Another observation I noted overall was that even regents (mainstream) classes were a joke, filled with students who were mortified at the idea of learning, engaged in various venerable activities, such as throwing spit-balls and other humbug. I remember a debate coming up in one of my AP English classes centered on the existence of tiered levels of difficulty and talent in education; i.e., “Should there be an ‘AP English’ class?” The teacher relayed an argument given by some that, if not for the best and brightest being in AP classes, regular classes would be “more like” AP classes, in terms of intellectual rigor, interest, attention, etc. Most of the students rightly scoffed at this idea, noting that they didn’t want to be homogenized with everyone else.
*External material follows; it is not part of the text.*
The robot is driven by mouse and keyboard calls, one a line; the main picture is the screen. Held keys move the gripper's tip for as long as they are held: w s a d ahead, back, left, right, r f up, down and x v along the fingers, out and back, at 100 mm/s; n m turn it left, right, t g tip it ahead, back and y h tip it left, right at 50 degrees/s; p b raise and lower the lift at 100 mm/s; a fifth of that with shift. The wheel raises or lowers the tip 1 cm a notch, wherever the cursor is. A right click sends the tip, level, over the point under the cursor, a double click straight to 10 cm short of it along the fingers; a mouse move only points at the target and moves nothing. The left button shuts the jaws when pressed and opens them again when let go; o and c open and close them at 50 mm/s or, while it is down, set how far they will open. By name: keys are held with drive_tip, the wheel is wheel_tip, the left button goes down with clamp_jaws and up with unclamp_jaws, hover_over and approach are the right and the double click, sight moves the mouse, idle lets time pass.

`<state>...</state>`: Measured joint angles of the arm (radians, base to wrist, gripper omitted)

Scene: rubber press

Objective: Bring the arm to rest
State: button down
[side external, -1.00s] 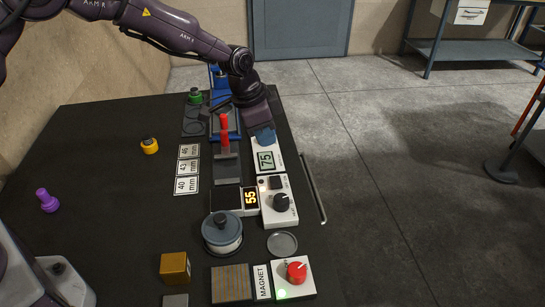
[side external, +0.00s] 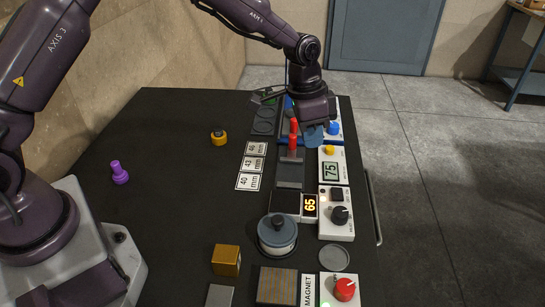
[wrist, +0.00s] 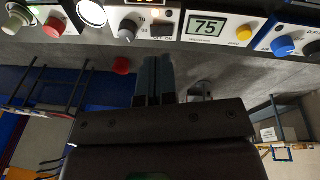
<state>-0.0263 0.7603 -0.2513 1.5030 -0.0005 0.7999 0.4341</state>
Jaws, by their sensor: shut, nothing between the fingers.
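My gripper (side external: 313,137) is at the back of the row of devices, over the area near the blue knob (side external: 333,128). Its blue-grey fingers are together and empty. In the wrist view the shut fingers (wrist: 155,80) point towards the panels, with nothing between them. The wrist is bent, with the fingers beside the red-handled press (side external: 293,140). I cannot tell the gap between the fingers and the panel below.
A display reading 75 (side external: 331,170), a black dial (side external: 340,215), a red knob (side external: 345,289) and a lidded pot (side external: 277,233) line the right side. A yellow-black piece (side external: 218,138), a purple piece (side external: 119,172) and a brass block (side external: 226,260) stand left. The table's left part is mostly clear.

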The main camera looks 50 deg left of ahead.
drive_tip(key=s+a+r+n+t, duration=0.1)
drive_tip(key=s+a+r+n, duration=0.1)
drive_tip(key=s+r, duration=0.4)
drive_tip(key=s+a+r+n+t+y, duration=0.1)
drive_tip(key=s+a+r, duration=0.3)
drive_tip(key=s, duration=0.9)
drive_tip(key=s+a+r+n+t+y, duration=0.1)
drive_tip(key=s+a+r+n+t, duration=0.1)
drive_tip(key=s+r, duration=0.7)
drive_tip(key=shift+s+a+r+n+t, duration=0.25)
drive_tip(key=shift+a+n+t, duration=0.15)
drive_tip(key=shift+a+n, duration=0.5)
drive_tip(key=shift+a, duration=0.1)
Unfortunately, the next class, one of the female students who had quite rightly scoffed at the idea, and noted the intellectual inferiority of the regents program, fell over herself apologizing for her “elitism” and “snobbishness”; this was clearly the PC consciousness.

There are definitely some “better” parts of public schooling — but you only see such among segregated classes of the elite, actually focused on learning something, when teachers hold them to standards. These are the good teachers. There are also teachers, like the one I had in special education, who are quite clearly sadistic control-freaks, and who teach their students nothing. And of course, there’s the typical teacher who teaches socialist ideas, albeit even some of these can do students the favor of sparking an interest in learning.

Ultimately, I must conclude that the system of public education is institutionally flawed. This is why my fiancé and I will be homeschooling our yet-to-be children. I predict that more and more education will be self-directed, in the form of various certifications and programs (like the CFA, CPA, for example, for finance and accounting).